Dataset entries
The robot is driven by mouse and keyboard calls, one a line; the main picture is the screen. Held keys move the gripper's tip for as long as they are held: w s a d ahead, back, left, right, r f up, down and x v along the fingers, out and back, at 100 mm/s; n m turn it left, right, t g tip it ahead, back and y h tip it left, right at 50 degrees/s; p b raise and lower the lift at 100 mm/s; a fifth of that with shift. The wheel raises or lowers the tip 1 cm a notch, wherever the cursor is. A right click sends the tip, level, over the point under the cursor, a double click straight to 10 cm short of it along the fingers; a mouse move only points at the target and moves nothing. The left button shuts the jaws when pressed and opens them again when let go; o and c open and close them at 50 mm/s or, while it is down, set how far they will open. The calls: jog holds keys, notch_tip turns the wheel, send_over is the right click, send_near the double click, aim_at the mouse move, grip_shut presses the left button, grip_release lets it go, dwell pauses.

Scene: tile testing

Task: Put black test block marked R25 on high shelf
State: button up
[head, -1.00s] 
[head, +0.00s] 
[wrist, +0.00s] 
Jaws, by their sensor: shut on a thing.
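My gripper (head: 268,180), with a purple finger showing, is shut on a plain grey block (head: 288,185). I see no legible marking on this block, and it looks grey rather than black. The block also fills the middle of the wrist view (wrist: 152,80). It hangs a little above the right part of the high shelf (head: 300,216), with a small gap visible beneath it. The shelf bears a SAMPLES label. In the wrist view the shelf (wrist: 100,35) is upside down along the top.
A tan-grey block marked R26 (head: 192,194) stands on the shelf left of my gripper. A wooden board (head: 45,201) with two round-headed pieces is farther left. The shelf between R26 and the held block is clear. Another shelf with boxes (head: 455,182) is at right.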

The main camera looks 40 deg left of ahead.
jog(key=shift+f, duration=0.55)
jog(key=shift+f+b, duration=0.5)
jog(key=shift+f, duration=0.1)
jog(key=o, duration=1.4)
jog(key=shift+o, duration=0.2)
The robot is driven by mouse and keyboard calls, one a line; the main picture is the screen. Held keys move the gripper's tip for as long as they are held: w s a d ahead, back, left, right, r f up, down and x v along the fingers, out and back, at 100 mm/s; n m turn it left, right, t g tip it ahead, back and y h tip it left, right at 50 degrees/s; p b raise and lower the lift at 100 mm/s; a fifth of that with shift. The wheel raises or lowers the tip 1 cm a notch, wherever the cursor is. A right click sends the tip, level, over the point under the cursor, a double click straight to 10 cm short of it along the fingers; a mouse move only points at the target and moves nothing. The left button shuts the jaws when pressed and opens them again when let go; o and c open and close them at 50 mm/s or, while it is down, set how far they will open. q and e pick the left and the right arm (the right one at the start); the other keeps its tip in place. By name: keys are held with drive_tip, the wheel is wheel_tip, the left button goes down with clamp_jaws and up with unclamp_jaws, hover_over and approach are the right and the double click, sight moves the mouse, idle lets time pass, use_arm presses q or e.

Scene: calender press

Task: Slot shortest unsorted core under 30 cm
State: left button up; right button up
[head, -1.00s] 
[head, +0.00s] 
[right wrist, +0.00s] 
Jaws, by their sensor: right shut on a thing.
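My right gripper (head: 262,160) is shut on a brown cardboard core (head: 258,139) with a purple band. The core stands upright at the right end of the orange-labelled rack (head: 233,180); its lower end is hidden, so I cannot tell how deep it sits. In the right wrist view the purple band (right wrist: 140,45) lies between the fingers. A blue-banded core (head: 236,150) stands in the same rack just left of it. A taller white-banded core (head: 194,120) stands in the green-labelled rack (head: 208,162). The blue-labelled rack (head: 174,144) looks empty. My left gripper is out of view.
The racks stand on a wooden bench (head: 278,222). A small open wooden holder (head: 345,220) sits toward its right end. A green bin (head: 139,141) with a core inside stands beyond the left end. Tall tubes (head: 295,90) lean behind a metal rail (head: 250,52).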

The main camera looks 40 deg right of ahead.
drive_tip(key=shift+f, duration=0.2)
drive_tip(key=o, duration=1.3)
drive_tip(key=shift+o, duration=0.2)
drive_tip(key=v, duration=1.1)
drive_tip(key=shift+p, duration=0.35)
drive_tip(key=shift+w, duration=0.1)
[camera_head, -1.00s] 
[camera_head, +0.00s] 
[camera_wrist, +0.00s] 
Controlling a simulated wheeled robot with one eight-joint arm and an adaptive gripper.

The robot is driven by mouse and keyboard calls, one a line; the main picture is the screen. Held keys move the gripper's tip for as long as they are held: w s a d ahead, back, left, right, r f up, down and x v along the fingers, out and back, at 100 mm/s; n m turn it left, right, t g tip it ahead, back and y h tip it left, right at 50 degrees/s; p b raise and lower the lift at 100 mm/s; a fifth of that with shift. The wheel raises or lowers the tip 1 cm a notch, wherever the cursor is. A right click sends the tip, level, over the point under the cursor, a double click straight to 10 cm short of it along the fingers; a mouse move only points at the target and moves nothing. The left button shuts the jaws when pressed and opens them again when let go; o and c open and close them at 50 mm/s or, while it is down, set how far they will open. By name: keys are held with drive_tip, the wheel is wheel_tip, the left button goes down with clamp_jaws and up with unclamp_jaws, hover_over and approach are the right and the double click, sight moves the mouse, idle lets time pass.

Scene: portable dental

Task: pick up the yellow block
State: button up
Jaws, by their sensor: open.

* _Task objective_
Lines containing the string "pick" should be counted; reply with their number and nothing more.

* _Result for this task_
2